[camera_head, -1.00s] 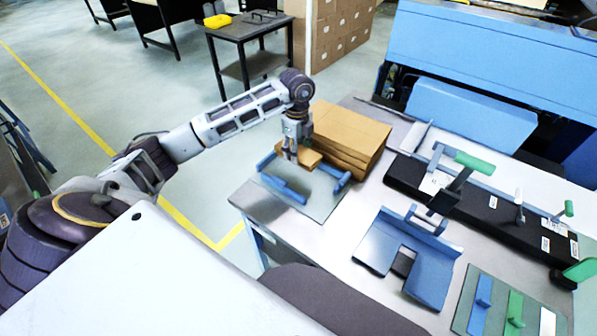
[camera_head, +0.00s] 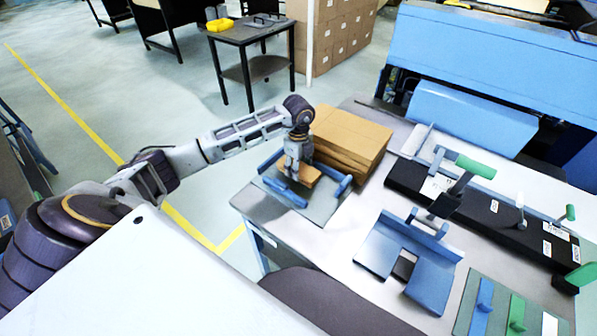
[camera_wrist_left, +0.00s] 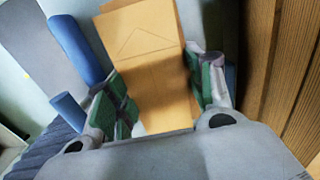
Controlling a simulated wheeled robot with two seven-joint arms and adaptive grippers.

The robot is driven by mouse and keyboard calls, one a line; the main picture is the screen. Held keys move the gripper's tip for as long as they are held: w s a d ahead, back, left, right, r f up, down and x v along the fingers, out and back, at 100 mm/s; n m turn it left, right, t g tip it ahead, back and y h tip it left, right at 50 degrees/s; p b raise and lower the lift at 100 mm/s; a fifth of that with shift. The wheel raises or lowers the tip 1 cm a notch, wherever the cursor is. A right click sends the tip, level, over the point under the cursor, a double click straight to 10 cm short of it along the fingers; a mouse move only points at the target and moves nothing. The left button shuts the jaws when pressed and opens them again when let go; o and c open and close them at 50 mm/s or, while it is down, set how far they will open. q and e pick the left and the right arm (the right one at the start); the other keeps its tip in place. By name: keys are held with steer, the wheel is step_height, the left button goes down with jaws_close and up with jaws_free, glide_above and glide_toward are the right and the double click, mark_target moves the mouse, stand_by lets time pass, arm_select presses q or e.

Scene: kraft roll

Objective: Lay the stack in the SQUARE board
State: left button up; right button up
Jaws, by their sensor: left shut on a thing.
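My left gripper (camera_head: 292,174) is shut on a brown kraft stack (camera_head: 309,174), above or at a grey board (camera_head: 322,207) with blue rails at the near left corner of the table. In the left wrist view the flat stack (camera_wrist_left: 145,45), with a triangle mark on it, sits between the green finger pads of the gripper (camera_wrist_left: 160,92). Blue rails (camera_wrist_left: 78,48) show to the left of it there. I cannot tell whether the stack touches the board. No label shows which board is the square one. My right gripper is not in view.
A tall pile of kraft sheets (camera_head: 350,138) stands close behind the gripper. A blue notched board (camera_head: 432,282) lies to the right. A black bar with green-handled levers (camera_head: 470,205) runs behind it. Bare table lies between the two boards.

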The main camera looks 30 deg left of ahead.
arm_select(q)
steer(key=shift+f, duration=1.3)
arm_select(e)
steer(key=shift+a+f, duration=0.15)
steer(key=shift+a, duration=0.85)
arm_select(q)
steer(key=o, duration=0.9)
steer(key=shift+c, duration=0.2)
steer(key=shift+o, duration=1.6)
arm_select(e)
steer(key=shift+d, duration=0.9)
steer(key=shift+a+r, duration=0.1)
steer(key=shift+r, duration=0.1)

__Problem to work on__: Quote everything in the listing above exactly; pictures are the only thing to omit.

__Solution to this exercise__:
[camera_head, -1.00s] 
[camera_head, +0.00s] 
[camera_wrist_left, +0.00s] 
Controlling a simulated wheeled robot with two seven-joint arms and adaptive grippers.

The robot is driven by mouse and keyboard calls, one a line; the main picture is the screen. Held keys move the gripper's tip for as long as they are held: w s a d ahead, back, left, right, r f up, down and x v along the fingers, out and back, at 100 mm/s; n m turn it left, right, t g tip it ahead, back and y h tip it left, right at 50 degrees/s; p b raise and lower the lift at 100 mm/s; a fifth of that with shift. The wheel raises or lowers the tip 1 cm a notch, wherever the cursor is. A right click sends the tip, level, over the point under the cursor, a double click straight to 10 cm short of it along the fingers; a mouse move only points at the target and moves nothing. The left button shuts the jaws when pressed and opens them again when let go; o and c open and close them at 50 mm/s or, while it is down, set how far they will open. q and e pick the left and the right arm (the right one at the start); the other keeps its tip in place. By name: keys are held with steer, the wheel is step_height, the left button goes down with jaws_close and up with jaws_free, glide_above and glide_toward are the right and the double click, mark_target moves the mouse, stand_by lets time pass, arm_select presses q or e.

Scene: kraft roll

Objective: Lay the stack in the SQUARE board
State: left button up; right button up
Jaws, by their sensor: left shut on a thing.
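My left gripper (camera_head: 292,174) is shut on a brown kraft stack (camera_head: 309,174), above or at a grey board (camera_head: 322,207) with blue rails at the near left corner of the table. In the left wrist view the flat stack (camera_wrist_left: 145,45), with a triangle mark on it, sits between the green finger pads of the gripper (camera_wrist_left: 160,92). Blue rails (camera_wrist_left: 78,48) show to the left of it there. I cannot tell whether the stack touches the board. No label shows which board is the square one. My right gripper is not in view.
A tall pile of kraft sheets (camera_head: 350,138) stands close behind the gripper. A blue notched board (camera_head: 432,282) lies to the right. A black bar with green-handled levers (camera_head: 470,205) runs behind it. Bare table lies between the two boards.

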The main camera looks 30 deg left of ahead.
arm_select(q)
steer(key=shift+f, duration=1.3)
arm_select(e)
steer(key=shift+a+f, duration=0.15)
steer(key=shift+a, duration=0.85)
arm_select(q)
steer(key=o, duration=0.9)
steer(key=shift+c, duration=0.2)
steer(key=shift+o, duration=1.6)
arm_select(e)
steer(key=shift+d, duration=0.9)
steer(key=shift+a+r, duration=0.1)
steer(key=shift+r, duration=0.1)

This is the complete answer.